Stanley Cavell and the acknowledgment of silence in sound film
DOI:
https://doi.org/10.34019/2448-2137.2025.46831Keywords:
Cavell, Cinema, Modernism, Silence, SoundAbstract
The paper aims to analyze the Cavellian discussion on the issue of acknowledging silence in cinema. It is a matter of understanding what it means to qualify cinema as partially modernist art and, at the same time, partially defined by its automatism. Within the scope of a debate on the nature of the filmic image, in line with Cavell's understanding of the link between the advent of cinema and the consolidation of modern skepticism, our intention is to highlight how the acknowledgment of silence is seen as an important aspect of the essential realism of the photographic image and as something that also reveals the nature of our language. Being so, we begin by addressing the distinction between sound and image in the Cavellian ontology of cinema, discussing how the cinematic image involves the necessary “realistic” expression of the unsayable.

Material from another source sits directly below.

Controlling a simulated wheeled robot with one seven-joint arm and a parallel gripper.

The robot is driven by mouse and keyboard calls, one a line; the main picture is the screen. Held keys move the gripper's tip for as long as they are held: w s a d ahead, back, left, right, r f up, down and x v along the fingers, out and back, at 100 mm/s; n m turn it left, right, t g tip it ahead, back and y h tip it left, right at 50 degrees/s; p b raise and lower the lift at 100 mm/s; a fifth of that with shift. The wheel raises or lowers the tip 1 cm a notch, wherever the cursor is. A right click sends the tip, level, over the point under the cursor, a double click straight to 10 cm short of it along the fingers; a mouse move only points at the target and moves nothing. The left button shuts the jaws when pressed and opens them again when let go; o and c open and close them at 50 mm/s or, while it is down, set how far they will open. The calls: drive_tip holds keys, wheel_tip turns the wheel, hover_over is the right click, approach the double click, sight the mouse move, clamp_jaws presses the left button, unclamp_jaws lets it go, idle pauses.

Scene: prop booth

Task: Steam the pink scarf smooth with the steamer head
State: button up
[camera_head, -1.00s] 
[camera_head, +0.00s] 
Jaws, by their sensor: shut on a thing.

Next, we explore the relationship between Cavell and Greenberg, a relationship also permeated by the readings of Fried, in order to think of the ways that film can be considered a modern art and the implications of this, especially regarding the filmic medium post-World War II. This so that we can, finally, think about how a modernist declaration of the filmic medium, compatible with Cavellian ideas, involves highlighting the need to recognize silence in sound cinema.